PRIOR: Boy that’s a loaded question. I would say, growing up in the Northeast as I did, there was not much of an interest in arts and culture in my conservative church environment, even there. I would say within evangelicalism, we know, especially from the great work of Mark Noll, in The Scandal of The Evangelical Mind, that evangelicalism actually has a long history of anti-intellectualism that goes all the way back to the eighteenth century. So, that legacy is real. It isn’t limited just to the Southern evangelicals. But something that I have seen over the past few years, having written about literature from a Christian worldview for a decade now, is—and I think it’s really spurred in great part by social media, digital media—there’s kind of a backlash now. Christians are—we’re tired of the hot takes, and the short tweets, and the threads, and there seems to be a hunger for more reading—not just theology and philosophy, which are also good—but I think—at least I’m seeing, and I hope I’m contributing and helping to cultivate a taste for—literature and art and culture. I see a real maturity there. I’m old enough to have seen when evangelicalism was kind of infatuated in pop culture, and movies, and music, just sort of imitating what the world has to offer. And now I think I’m seeing, as Andy Crouch writes about in Culture Making, an understanding that Christians are not just to consume and critique culture, but to create culture, to be culture makers. And I think I’m kind of entering the church, and entering public life, at a time when that that hunger is there. And I’m hoping that my work whets the appetite, and satisfies it somewhat, with the things that I write, and of course what I’m doing in the classroom. It’s really—it’s a great time to be alive, I think in that respect. I just never imagined, when I was a little girl growing up, loving books and not seeing in the church that same love, seeing God use my particular passions and gifts to serve his church. I never would have dreamed that the church would want me to bring literature to it. And I’m just amazed and so happy about it.
TOOLEY: If you had to generalize about the young people whom you teach, young men and women in their late teens, early twenties, who I guess are now called Generation Z, where are they theologically, spiritually, politically? Are they just up for grabs? Are they deeply rooted in their faith? Or can you even make a sweeping generalization, compared to young people of say, ten years ago?
PRIOR: I think they’re really up for grabs. And I think what I’ve been seeing, not just now, but even, I would say, beginning ten or fifteen years ago, is that even those students who would come, and who would think they were deeply rooted, it turns out really are not. They’ve often been given the answers and spoon fed the way to think and what to think without actually being taught why we believe what we believe. And so, I’ve seen a lot of—unfortunately I’ve seen a lot of young people fall away. And oftentimes, the more conservative they are when they come, the harder they fall. And so we really need to go about the task of discipleship and education in a way that is open to their questions, and open to our own questions, and open to examining even the range of views that fall among Christians. We’re seeing more and more Christians adopt what I think are, and you would think probably are, unbiblical views, and yet, rather than facing them head on and looking at them, we pretend those questions don’t exist or those positions don’t exist. So then the young people go out and they read these views on the internet or they follow these people on Twitter, and we aren’t bringing those things together for them. They’re seeing us offer one thing and the world offer the other. And again, just like when I was growing up, I didn’t know how to integrate literature and my faith, well these young people are not even knowing how to integrate a Biblical understanding of the human body with the doctrines of the faith, and that’s much more serious and much more consequential.

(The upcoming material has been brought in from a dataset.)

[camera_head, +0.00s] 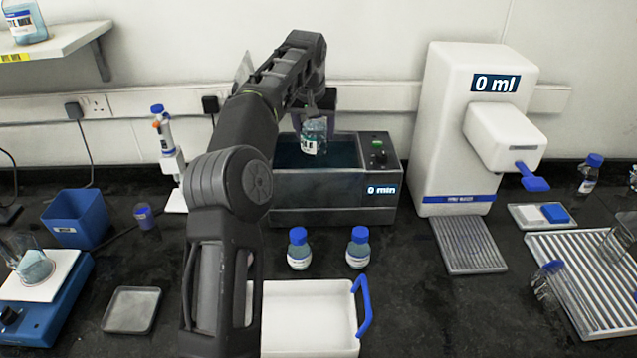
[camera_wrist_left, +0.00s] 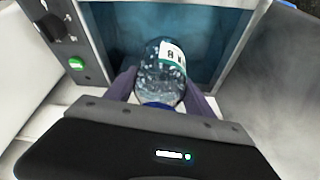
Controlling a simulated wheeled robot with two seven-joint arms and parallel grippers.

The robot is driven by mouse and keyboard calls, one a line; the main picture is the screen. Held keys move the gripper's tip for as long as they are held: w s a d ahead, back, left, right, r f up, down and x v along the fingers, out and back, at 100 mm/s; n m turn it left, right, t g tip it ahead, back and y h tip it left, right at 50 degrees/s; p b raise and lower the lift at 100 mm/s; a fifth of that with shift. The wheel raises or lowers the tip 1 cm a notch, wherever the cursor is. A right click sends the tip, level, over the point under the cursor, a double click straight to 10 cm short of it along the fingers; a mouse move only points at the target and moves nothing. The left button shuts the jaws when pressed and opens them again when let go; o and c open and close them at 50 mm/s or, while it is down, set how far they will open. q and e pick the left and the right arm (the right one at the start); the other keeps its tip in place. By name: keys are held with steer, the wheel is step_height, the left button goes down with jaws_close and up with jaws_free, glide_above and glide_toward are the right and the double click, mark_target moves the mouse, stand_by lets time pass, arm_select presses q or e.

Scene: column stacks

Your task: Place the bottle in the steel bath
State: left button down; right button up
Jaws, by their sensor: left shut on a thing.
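The steel bath (camera_head: 330,188) stands at the back centre, a grey box with an open top, dark water and a "0 min" display. My left gripper (camera_head: 316,112) is above the bath's opening, shut on a clear bottle (camera_head: 314,137) with a white and green label. In the left wrist view the bottle (camera_wrist_left: 160,75) sits between the fingers of the left gripper (camera_wrist_left: 162,92), with the bath's water (camera_wrist_left: 205,45) behind it. The bottle's blue cap is mostly hidden by the gripper. My right gripper is not in view.
Two blue-capped bottles (camera_head: 299,249) (camera_head: 358,247) stand in front of the bath, behind a white tray (camera_head: 310,318) with a blue handle. A white dispenser (camera_head: 460,130) reading "0 ml" stands right of the bath. A pipette stand (camera_head: 172,170) is to its left.

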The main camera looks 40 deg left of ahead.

TOOLEY: And are you confident that especially there are young women emerging from the evangelical world who can follow your path in terms of being a commentator on public affairs, public events in the public square, speaking from a Christian perspective?
PRIOR: Well, I’m very proud to see some of my students following in my footsteps, whether it’s going to seminary and writing books, or even taking a leading part in calling Liberty University to account. As one of my former students said at some point in all of this, “What if all along Liberty University really were training champions for Christ, and it’s these champions for Christ who are actually calling their elders to account, because we have fallen short and we have failed them?” But somewhere along the way, I think that they did gain an understanding of Biblical Christianity, and they’re just asking us to adhere to it.

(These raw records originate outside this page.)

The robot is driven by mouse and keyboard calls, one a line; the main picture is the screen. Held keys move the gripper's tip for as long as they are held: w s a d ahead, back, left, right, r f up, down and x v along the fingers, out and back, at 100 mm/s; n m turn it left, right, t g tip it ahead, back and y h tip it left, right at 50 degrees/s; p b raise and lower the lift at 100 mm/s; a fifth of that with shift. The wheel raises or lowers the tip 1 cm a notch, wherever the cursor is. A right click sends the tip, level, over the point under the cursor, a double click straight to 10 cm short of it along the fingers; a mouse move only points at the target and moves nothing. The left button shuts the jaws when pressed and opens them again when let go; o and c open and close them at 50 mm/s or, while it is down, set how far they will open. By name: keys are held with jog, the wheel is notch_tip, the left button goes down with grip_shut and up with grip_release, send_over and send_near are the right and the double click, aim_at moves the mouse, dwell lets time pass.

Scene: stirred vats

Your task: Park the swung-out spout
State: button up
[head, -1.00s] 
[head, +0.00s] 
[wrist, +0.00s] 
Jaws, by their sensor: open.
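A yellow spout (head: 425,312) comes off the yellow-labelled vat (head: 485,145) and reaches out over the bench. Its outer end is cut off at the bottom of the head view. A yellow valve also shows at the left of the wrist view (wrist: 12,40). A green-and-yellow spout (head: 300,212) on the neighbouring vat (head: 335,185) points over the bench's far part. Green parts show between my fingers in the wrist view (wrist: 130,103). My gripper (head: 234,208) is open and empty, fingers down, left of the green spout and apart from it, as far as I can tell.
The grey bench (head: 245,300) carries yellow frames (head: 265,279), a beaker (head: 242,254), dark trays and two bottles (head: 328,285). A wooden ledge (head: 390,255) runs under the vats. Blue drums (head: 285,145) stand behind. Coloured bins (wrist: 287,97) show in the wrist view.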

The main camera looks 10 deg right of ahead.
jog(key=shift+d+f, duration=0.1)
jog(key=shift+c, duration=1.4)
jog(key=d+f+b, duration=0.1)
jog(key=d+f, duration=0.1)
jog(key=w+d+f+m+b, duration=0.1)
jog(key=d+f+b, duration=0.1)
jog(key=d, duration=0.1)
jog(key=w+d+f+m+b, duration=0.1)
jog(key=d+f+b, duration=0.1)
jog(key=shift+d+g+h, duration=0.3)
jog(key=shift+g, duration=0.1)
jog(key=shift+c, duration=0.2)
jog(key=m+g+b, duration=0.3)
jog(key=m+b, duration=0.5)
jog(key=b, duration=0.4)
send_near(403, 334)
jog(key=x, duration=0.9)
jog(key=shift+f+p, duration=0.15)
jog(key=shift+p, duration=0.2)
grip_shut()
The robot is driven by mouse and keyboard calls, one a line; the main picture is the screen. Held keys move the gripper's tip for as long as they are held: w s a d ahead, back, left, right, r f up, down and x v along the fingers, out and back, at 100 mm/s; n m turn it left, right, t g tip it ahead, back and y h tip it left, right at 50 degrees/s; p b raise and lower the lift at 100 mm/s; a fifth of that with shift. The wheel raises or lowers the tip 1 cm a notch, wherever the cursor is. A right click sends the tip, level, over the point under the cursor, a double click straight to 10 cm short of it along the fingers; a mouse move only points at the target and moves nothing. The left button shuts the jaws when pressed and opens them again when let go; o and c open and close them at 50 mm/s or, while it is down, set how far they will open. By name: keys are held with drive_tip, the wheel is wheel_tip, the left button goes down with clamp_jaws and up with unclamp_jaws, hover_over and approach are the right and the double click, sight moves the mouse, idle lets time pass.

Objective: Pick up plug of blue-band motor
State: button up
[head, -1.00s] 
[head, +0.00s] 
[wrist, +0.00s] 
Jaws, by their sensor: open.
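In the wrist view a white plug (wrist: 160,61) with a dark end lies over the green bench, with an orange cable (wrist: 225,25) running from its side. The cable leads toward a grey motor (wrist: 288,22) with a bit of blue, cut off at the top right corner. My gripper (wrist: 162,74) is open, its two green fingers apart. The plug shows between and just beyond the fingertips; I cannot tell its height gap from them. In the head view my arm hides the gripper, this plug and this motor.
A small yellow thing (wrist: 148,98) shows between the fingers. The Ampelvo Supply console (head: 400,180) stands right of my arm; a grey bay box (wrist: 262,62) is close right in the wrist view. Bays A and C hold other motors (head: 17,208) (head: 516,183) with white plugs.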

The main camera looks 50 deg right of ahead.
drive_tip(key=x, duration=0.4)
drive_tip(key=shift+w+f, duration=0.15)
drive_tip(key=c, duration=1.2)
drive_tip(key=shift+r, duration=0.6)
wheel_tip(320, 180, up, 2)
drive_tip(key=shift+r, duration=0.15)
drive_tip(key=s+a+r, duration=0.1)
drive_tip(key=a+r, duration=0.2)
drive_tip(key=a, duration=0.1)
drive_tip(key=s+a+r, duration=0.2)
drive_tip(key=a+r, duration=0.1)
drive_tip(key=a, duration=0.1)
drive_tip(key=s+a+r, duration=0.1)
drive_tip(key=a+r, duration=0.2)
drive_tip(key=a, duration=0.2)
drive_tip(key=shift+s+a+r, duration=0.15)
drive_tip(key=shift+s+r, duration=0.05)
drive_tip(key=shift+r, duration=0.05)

TOOLEY: And finally, I know that you’ve been speaking to a number of media outlets about the situation at Liberty—you’re a rare former professor who’s available and able to speak at this point. Is there anything that needs to be asked or noted that you haven’t already commented on to others about this latest controversy involving its now departed president?

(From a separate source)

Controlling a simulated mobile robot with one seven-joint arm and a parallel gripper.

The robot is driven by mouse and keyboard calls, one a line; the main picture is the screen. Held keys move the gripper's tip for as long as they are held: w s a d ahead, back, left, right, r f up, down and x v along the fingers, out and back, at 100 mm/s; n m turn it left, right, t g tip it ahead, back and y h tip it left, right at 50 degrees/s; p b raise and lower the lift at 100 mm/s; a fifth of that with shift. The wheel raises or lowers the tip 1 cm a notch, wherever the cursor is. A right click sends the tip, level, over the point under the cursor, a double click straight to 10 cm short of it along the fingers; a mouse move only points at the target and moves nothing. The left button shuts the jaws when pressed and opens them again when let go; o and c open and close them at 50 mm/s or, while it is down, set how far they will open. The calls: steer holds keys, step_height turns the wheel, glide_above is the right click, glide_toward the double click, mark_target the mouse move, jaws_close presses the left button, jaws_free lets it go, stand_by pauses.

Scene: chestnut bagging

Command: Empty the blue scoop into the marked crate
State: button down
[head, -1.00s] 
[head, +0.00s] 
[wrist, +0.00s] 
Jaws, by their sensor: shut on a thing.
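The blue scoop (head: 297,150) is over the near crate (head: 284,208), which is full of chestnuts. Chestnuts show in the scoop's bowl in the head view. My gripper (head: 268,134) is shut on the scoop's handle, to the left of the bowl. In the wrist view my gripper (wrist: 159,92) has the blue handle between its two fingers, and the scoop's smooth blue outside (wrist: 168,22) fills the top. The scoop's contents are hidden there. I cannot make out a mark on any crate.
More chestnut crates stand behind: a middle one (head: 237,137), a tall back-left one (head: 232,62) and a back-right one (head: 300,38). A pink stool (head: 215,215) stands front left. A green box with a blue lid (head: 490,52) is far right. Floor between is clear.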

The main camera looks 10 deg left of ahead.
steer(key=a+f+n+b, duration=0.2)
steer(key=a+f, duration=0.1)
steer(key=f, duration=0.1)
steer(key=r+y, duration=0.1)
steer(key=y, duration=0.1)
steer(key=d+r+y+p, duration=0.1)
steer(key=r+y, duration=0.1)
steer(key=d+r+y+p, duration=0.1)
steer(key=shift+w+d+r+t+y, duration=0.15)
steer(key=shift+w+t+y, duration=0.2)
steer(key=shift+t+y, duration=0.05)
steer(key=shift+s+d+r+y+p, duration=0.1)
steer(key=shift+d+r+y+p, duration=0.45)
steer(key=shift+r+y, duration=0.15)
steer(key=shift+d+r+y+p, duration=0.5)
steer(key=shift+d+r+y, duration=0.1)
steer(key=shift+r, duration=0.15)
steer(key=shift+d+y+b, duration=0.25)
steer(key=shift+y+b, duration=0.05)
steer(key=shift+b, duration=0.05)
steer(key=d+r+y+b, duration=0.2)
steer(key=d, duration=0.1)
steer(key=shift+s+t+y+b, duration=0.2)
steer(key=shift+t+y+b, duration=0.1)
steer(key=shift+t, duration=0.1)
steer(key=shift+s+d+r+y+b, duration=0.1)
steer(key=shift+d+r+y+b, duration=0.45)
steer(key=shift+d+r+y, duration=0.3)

PRIOR: Well, a couple of things. A lot of people have expressed disappointment that, in a whole string of abusive, racist, misogynist kinds of behaviors from the president, that it was this sex scandal that brought him down and not the other things. And I would just say, well there was a clear violation of a written moral code. Other things can be explained away or rationalized away—not to my satisfaction, but in some ways—and then there’s accumulation as well. And so I think that the same is true of those who are frustrated with the church and frustrated with Christianity, that it’s not just one thing that causes them to fall away or to be frustrated, it’s a lot of things. And that’s kind of a lesson we need to take from this. We have to maintain our witness in every area, and in every way. And the other thing is, I know that young people, and not so young people, get discouraged and disillusioned when they see this kind of hypocrisy, and so one thing that I want to say is that you can only be accused of being a hypocrite if you actually have standards that you can violate. If you have no code, if anything goes, then you’ll never be accused of hypocrisy, because you’ll never have violated your own professed standard. And so if we who hold to high moral standards—and there are more than just sexual ones—I think that’s part of the problem, we just get fixated on that—but when we hold to high moral and ethical standards, we will always fall short, and so we can only avoid the charge of hypocrisy when we are open, and honest, and transparent, and quick to repair, and to reconcile, and to make up for those errors. And we’re all going to fall short, and seeing people fall short is just a reminder that we are to put our faith in God, not in men.
TOOLEY: On that note, Dr. Karen Swallow Prior, professor at Southeastern Baptist Theological Seminary in Wake Forest, North Carolina, thank you so much for an enjoyable conversation.
PRIOR: Thank you so much for having me.